The council faces a £38.3million funding gap over the next four years, including £25million next year, because of rising demand for public services, inflation and projections that future government funding will further fall behind the costs needed to meet local needs.
The Chancellor’s Autumn Statement and Government announcements so far on their plans for council funding next year indicate Lambeth, along with many other local authorities, will not get the funded needed to support those with least, and those with highest needs, through the cost of living and housing crisis.
The council must set a balanced budget by law, so in response a combination of service changes, efficiencies and increasing income have been proposed by the council to bridge the shortfall. If the report is adopted further budgeting work will be undertaken ahead of Lambeth Council officially adopting its budget on February 28 next year.
Budget pressures are particularly being driven by demand for services like children’s and adult social care, and also in being able to meet the borough’s huge temporary accommodation bill.
It is estimated that around one in 50 Londoners are currently homeless and living in temporary accommodation run by local authorities due to the housing crisis. In Lambeth every night the council provides temporary accommodation for more than 4,200 homeless households because of the huge gap between the level of demand for accommodation and the national failure to support the building of new homes.
Cllr David Amos said: “Our services support those with the highest needs. Inflation, the housing crisis and the shortfall in government funding are making meeting these needs ever harder. We again find ourselves facing very tough choices as we work to meet our legal requirement to set a balanced budget.
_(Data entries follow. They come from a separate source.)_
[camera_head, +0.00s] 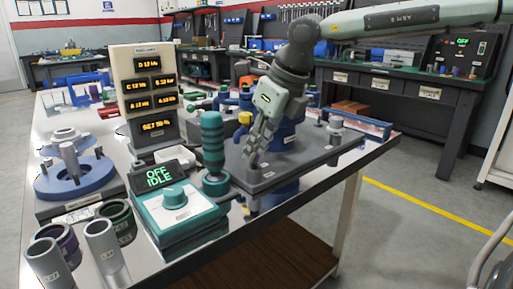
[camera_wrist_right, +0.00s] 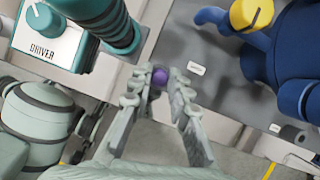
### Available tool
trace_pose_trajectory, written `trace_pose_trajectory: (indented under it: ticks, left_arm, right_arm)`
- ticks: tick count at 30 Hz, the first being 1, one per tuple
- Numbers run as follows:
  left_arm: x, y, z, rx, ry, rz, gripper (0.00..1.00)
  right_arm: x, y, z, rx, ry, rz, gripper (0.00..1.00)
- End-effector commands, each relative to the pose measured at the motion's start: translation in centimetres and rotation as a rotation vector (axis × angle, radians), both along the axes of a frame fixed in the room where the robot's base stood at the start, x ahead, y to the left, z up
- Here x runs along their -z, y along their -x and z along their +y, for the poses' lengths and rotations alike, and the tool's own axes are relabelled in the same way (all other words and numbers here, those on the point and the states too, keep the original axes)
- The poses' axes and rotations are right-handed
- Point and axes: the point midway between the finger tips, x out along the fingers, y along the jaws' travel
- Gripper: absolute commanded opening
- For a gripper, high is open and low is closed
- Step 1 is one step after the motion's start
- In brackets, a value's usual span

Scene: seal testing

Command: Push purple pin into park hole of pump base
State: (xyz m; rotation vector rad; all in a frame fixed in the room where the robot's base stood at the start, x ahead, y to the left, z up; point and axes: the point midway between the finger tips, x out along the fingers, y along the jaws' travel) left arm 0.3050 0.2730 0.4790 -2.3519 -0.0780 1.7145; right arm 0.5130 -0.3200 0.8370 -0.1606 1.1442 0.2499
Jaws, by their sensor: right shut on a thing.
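My right gripper (camera_head: 252,155) points down over the near left part of the dark grey pump base (camera_head: 290,170). In the right wrist view the purple pin (camera_wrist_right: 159,77) sits between the fingertips of the gripper (camera_wrist_right: 157,84), which is shut on it. Only the pin's rounded purple top shows clearly; its lower end and the hole under it are hidden, so I cannot tell how deep it sits. The pump base also shows in the wrist view (camera_wrist_right: 205,85), with small white labels. My left gripper is not in view.
A teal driver box (camera_head: 175,210) with a screen reading "OFF IDLE" and a teal ribbed handle (camera_head: 212,145) stand left of the gripper. A blue pump body with a yellow cap (camera_wrist_right: 250,14) stands right in the wrist view. Grey cylinders (camera_head: 103,245) are at front left.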

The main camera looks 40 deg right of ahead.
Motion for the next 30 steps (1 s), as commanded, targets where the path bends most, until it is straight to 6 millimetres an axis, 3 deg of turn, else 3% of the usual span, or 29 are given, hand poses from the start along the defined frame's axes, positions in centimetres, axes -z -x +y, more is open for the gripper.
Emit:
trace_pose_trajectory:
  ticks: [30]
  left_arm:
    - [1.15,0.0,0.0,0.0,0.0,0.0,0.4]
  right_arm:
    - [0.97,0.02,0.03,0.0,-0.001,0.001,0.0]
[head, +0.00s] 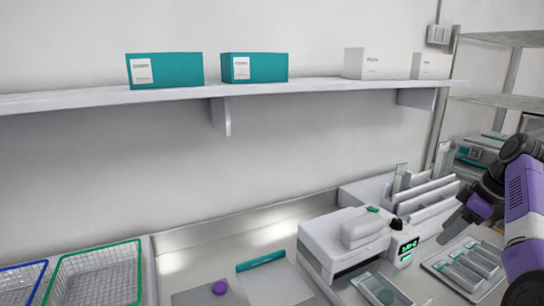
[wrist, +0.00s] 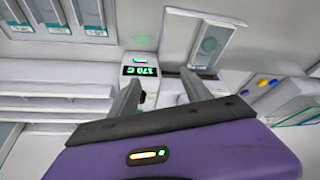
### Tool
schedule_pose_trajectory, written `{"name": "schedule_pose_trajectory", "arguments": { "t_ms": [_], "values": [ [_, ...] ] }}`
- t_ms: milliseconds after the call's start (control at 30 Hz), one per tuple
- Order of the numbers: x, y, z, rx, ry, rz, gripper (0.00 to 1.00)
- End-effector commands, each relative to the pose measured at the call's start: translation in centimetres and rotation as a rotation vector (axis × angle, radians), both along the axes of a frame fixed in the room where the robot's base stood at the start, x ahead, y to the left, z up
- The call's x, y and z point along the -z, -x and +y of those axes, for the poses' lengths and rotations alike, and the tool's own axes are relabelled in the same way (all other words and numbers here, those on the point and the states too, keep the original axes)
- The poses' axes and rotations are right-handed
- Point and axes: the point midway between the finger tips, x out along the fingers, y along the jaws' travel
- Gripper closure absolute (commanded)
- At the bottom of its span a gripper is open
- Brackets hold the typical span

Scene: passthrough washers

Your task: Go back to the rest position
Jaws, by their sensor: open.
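My gripper (wrist: 160,90) shows in the wrist view with its two grey fingers spread apart and nothing between them. In the head view my purple and black arm comes in at the right edge, and my gripper (head: 452,228) hangs above the bench beside the tray of slides. A white machine (head: 335,242) with a lit green display stands left of my gripper. The same display (wrist: 140,71) shows beyond the fingers in the wrist view.
A slide tray (head: 468,268) and a white rack (head: 425,205) are close to my arm. A green-rimmed basket (head: 97,275) and a blue-rimmed basket (head: 20,285) stand at left. A shelf (head: 300,92) with teal and white boxes runs along the wall. A purple knob (head: 220,288) is near the front.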

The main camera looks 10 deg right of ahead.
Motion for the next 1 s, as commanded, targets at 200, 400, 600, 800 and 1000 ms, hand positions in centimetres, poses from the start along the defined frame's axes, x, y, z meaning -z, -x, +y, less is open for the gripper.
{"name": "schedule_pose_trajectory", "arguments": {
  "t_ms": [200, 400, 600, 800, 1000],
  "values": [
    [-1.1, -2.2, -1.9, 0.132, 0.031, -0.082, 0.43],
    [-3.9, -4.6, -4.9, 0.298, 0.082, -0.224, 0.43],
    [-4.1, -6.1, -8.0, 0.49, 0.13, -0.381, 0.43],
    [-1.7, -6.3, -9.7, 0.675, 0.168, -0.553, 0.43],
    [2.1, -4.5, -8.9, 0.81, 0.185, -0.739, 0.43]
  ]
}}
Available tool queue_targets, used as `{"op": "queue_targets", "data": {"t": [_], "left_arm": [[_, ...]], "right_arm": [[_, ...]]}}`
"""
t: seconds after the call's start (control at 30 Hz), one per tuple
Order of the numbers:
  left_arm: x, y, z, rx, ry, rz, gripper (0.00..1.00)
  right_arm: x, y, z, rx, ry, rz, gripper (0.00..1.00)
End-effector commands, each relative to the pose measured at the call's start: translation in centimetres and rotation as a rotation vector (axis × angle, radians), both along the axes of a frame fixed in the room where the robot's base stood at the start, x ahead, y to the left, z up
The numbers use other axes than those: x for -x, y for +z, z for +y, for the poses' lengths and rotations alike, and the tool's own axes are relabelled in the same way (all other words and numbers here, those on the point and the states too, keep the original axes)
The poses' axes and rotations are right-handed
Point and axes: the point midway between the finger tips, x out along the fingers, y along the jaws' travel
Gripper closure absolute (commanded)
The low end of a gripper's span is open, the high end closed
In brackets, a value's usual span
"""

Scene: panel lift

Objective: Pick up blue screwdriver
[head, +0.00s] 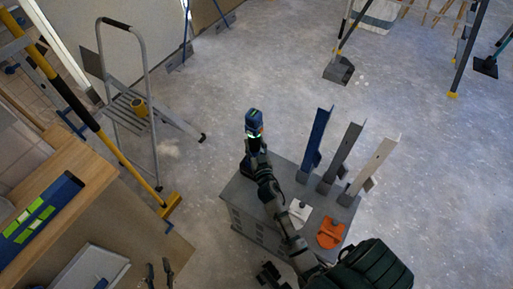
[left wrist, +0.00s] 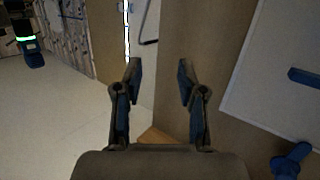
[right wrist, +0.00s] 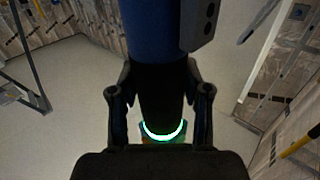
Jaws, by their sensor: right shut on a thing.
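The blue screwdriver (head: 254,122) is a power tool with a blue body, a black grip and a glowing green ring. In the head view it is at the end of my right arm, above the left end of a grey cabinet. In the right wrist view its blue body (right wrist: 158,28) is at the top. The black grip passes between the fingers of my right gripper (right wrist: 160,95), which is shut on it. The screwdriver also shows small in the left wrist view (left wrist: 30,45). My left gripper (head: 158,272) is open and empty at the bottom left of the head view; its spread fingers show in its wrist view (left wrist: 160,85).
The grey cabinet (head: 250,226) carries upright blue (head: 316,140), grey (head: 341,158) and white (head: 374,168) brackets, plus an orange item (head: 330,233). A wooden bench (head: 72,170) is at left. A stepladder (head: 128,105) stands behind it.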

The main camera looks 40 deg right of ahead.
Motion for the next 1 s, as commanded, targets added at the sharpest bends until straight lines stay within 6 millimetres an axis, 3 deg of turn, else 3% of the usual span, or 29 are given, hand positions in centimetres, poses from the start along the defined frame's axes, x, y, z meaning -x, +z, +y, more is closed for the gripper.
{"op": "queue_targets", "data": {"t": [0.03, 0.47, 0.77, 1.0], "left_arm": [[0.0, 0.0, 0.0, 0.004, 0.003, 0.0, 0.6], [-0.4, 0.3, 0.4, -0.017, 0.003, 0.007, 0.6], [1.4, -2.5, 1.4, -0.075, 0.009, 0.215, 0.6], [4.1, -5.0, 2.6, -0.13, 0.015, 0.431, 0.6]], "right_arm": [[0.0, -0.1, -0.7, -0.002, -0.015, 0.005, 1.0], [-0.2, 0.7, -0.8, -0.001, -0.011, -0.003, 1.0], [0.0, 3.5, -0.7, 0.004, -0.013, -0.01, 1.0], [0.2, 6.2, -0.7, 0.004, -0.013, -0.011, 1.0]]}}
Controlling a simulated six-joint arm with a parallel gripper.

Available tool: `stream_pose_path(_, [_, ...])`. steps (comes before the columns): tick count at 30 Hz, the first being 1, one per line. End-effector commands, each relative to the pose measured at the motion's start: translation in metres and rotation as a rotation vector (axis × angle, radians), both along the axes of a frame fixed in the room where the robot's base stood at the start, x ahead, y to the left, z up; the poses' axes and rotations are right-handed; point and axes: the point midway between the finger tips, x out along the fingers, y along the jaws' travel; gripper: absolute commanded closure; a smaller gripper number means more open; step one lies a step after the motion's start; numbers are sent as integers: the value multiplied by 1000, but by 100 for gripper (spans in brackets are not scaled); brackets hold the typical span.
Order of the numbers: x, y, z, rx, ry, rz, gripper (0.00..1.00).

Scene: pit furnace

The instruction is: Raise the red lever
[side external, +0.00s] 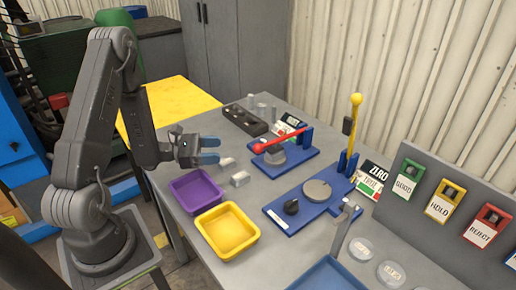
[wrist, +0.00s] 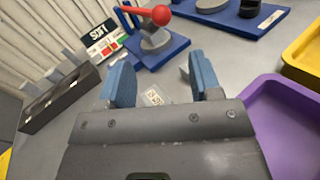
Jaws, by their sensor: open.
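The red lever (side external: 279,141) is a red rod with a red ball end, hinged on a blue base (side external: 300,160). It lies low, close to level, with its ball over a grey round piece. In the wrist view the red lever (wrist: 156,14) shows at the top, beyond my fingers. My gripper (side external: 208,150) has blue fingertips and is left of the lever, apart from it. In the wrist view my gripper (wrist: 160,84) is open, with no object held between its fingers.
A purple tray (side external: 196,190) and a yellow tray (side external: 228,231) lie near my gripper. A second blue base (side external: 305,208) carries an upright yellow lever (side external: 353,115). A dark rack (side external: 244,119) stands behind. Small light blocks (side external: 240,178) lie on the table.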

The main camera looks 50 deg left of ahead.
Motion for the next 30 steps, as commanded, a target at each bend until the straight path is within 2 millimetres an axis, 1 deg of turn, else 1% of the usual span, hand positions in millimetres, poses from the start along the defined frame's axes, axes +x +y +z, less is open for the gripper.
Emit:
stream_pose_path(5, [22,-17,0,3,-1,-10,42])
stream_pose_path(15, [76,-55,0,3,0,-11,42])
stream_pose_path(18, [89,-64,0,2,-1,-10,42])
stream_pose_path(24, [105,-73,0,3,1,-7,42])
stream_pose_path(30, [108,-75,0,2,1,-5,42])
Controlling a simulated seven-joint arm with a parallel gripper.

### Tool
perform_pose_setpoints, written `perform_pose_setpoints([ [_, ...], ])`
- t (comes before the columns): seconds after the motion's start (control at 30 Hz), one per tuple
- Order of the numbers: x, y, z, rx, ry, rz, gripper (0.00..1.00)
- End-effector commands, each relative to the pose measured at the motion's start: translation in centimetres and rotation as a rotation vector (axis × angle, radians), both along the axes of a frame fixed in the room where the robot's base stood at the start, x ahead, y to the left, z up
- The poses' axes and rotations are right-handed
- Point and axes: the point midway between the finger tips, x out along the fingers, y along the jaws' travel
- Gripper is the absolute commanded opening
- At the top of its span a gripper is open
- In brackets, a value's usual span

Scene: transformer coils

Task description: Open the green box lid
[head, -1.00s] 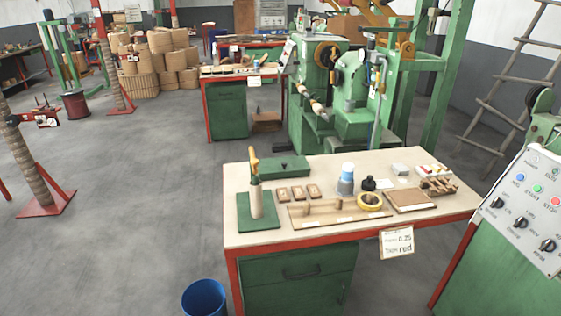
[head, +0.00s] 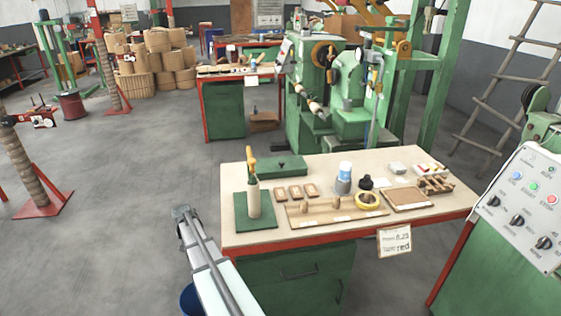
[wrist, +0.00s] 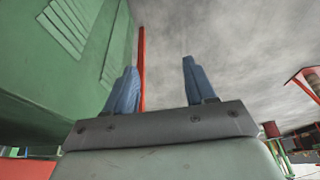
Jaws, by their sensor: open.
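The green box (head: 283,168) is flat and dark green, with a small knob on top. It sits at the back left of the near workbench (head: 350,170), and its lid looks closed. My gripper (head: 182,212) is left of the bench's left edge, in front of and well apart from the box. In the wrist view my gripper (wrist: 160,85) has two blue fingers spread wide with nothing between them. The box cannot be made out in the wrist view.
A green stand with a pale cylinder (head: 254,200) is on the bench's left end, before the box. Small wooden blocks (head: 296,191), a blue-white bottle (head: 344,178) and yellow tape (head: 367,201) lie to the right. A blue bucket (head: 187,300) is partly hidden by my arm.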

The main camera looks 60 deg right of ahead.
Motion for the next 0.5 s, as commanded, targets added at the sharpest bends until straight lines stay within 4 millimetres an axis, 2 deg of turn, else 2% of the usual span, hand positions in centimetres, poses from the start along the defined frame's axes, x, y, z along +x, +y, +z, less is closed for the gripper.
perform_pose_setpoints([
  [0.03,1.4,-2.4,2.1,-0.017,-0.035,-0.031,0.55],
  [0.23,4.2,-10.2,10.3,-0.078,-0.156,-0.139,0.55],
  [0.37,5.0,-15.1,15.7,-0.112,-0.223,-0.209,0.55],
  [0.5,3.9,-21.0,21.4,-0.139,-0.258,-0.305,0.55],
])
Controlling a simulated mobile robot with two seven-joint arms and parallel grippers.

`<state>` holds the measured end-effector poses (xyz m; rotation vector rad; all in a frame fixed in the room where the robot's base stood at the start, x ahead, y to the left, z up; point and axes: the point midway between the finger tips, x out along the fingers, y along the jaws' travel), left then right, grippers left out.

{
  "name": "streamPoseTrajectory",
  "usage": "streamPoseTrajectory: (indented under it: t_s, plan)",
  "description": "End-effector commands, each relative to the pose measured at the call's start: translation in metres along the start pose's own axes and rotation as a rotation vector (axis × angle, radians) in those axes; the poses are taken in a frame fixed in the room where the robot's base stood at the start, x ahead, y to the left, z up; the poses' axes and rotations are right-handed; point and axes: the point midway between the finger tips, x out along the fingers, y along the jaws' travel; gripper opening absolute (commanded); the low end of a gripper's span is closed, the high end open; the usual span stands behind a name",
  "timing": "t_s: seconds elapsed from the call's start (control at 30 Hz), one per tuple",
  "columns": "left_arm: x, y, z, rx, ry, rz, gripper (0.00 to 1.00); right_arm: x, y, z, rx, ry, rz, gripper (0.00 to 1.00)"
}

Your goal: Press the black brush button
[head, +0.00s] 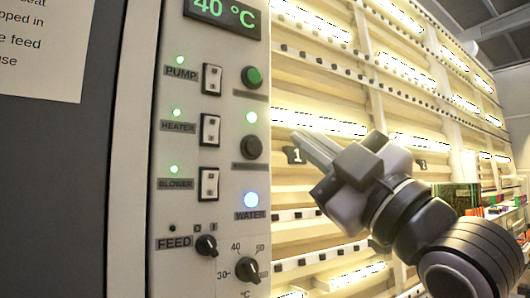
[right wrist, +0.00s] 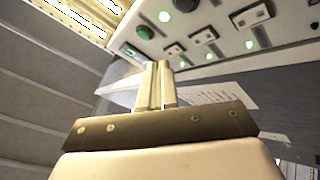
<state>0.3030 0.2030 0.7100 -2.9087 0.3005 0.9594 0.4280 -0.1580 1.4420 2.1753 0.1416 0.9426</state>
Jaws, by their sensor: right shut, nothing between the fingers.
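The control panel (head: 225,180) stands upright at the left of the head view. A round black button (head: 251,147) sits in its right column, below a lit green lamp; the label under it is too small to read, and I take it for the brush button. In the right wrist view a dark round button (right wrist: 185,5) at the top edge appears to be the same one. My right gripper (head: 299,140) is shut and empty, with its fingers to the right of the button, apart from it in the picture. Its fingers (right wrist: 162,85) also point towards the panel in the wrist view. My left gripper is out of view.
A green button (head: 252,77) is above the black one, and a blue WATER lamp (head: 251,200) and temperature knob (head: 251,271) are below. Rocker switches (head: 210,129) line the panel's left column. Lit shelves (head: 330,95) stand behind my right arm.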

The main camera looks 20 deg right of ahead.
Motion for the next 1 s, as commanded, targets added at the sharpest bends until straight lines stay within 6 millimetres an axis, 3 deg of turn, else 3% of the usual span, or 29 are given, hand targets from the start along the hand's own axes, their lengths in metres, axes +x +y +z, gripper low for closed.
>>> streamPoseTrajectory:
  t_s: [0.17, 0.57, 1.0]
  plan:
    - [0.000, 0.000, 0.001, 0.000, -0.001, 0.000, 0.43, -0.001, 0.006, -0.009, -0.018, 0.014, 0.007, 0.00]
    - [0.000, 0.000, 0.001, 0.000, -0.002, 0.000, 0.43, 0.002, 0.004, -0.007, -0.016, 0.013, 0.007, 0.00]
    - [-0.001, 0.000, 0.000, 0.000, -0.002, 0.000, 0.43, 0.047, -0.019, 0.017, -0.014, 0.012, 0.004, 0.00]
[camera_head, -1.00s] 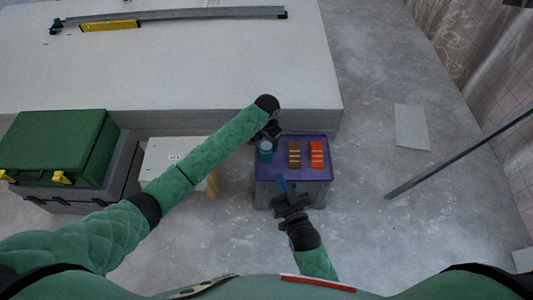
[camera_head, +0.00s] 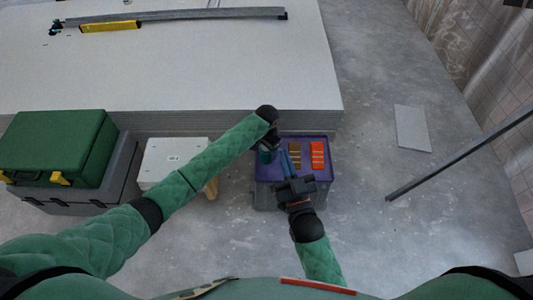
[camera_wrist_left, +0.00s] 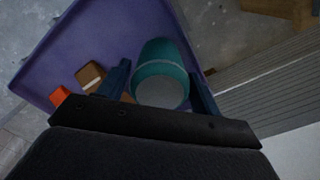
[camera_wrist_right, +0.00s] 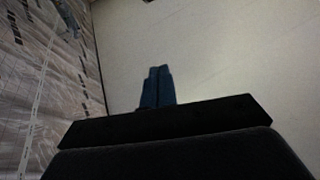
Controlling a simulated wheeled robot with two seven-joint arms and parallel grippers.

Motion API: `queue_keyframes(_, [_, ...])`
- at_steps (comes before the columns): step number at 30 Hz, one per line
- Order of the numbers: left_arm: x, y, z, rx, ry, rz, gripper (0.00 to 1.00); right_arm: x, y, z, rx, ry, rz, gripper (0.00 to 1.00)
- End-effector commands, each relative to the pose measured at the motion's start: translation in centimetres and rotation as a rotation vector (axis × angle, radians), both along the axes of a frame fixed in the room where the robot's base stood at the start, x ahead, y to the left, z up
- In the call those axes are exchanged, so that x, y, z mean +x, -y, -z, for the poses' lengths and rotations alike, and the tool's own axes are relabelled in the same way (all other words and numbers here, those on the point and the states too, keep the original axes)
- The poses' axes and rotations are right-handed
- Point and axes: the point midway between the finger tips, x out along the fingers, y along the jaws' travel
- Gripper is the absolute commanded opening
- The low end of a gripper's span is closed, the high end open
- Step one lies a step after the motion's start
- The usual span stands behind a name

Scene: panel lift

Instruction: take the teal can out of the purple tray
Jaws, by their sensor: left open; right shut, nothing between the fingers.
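The purple tray (camera_head: 323,180) sits on a grey box; it also shows in the left wrist view (camera_wrist_left: 80,42). The teal can (camera_wrist_left: 163,65) stands inside it, at the tray's left side in the head view (camera_head: 265,157). My left gripper (camera_wrist_left: 160,85) is open, with one finger on each side of the can; I cannot tell whether they touch it. My right gripper (camera_head: 287,160) is over the tray's front and middle, to the right of the can. In the right wrist view its fingers (camera_wrist_right: 158,85) are together and empty.
A brown block (camera_head: 295,153) and an orange block (camera_head: 318,155) lie in the tray. A stack of pale panels (camera_head: 180,75) stands right behind it. A white stool (camera_head: 172,158) and a green case (camera_head: 58,145) are at the left. The floor at the right is mostly clear.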

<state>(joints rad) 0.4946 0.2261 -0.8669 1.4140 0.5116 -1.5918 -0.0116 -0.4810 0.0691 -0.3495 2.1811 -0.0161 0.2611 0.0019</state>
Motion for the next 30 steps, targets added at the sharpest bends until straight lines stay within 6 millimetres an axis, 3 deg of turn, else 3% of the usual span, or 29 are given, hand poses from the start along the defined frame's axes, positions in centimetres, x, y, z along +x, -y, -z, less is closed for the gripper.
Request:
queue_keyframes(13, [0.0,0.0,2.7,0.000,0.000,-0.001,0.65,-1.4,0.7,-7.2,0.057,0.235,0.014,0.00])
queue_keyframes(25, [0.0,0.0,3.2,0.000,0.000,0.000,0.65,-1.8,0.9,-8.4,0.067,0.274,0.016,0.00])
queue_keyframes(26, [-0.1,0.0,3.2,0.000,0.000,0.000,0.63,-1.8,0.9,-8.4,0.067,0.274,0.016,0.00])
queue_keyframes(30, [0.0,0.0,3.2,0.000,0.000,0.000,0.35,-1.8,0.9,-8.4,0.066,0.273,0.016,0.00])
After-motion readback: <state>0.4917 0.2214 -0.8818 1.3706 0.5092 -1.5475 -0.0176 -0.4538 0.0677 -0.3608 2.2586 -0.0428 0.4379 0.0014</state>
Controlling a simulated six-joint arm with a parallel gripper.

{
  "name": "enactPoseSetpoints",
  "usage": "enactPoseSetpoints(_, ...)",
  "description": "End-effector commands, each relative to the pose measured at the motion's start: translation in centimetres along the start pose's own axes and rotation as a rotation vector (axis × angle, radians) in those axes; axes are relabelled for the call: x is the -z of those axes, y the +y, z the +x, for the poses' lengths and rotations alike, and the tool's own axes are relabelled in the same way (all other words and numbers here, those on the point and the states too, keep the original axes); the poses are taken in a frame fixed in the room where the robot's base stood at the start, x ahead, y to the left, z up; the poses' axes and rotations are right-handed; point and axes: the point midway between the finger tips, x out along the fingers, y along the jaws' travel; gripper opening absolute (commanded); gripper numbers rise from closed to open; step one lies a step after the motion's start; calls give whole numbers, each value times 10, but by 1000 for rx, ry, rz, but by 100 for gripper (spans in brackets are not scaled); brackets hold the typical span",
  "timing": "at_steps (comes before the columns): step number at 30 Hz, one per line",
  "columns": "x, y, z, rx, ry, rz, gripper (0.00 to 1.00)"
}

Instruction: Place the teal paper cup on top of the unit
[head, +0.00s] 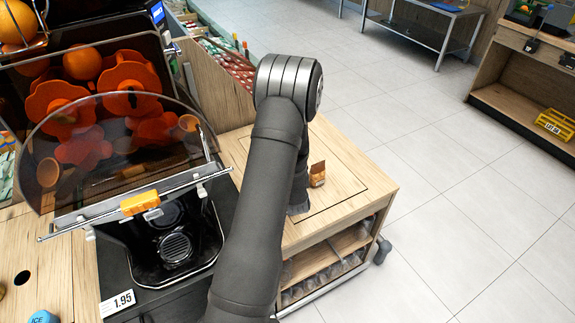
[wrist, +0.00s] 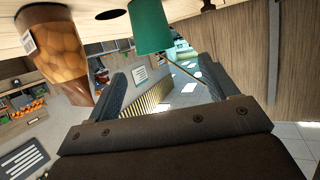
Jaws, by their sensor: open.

“The Government continues to ask councils to do more with less and allow persistent inflation to erode the spending power of local authorities. Public services need truly sustainable funding for the services local people rely on and not be reliant on piecemeal and increasingly insufficient government funding.”
“Despite these pressures the council has continued to focus on supporting residents through the cost of living crisis, making Lambeth’s neighbourhoods cleaner and more climate resilient, creating opportunities for young people, improving health and wellbeing and keeping Lambeth resident’s safe.”